__DATA EXCERPT__.
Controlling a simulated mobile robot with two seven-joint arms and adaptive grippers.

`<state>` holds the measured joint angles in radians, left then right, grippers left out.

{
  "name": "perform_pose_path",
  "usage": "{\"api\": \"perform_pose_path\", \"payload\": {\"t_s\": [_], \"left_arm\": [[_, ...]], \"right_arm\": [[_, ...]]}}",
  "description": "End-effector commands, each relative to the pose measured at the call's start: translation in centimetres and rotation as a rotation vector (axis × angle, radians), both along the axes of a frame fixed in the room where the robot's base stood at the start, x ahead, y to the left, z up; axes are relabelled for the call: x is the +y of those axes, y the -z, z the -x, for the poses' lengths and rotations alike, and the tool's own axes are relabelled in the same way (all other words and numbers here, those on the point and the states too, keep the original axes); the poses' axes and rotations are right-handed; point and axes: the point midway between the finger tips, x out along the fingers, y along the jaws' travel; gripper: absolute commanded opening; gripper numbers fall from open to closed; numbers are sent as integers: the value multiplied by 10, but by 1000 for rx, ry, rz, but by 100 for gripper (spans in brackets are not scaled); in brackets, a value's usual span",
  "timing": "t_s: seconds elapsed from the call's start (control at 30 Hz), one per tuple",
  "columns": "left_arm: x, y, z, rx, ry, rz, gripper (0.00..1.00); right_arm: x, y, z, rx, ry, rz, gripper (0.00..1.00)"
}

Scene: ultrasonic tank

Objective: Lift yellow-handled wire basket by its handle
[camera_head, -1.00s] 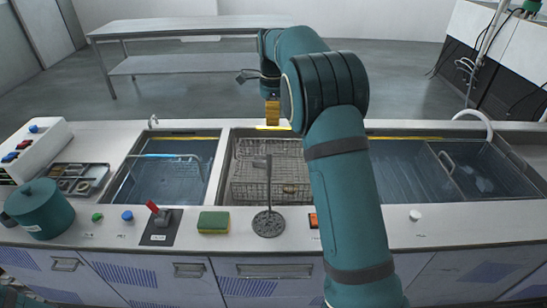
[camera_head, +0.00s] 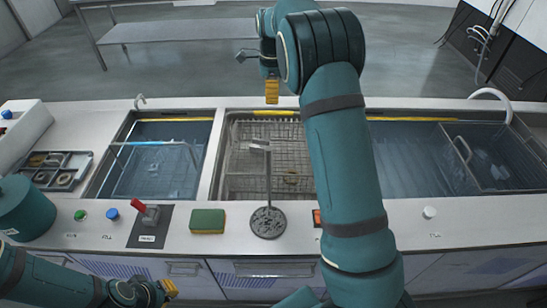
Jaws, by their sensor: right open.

__STATED PROBLEM__. Work out how many lines of the data hold the string "grippers". Reply with that number alone.

__FINISHED TASK__. 2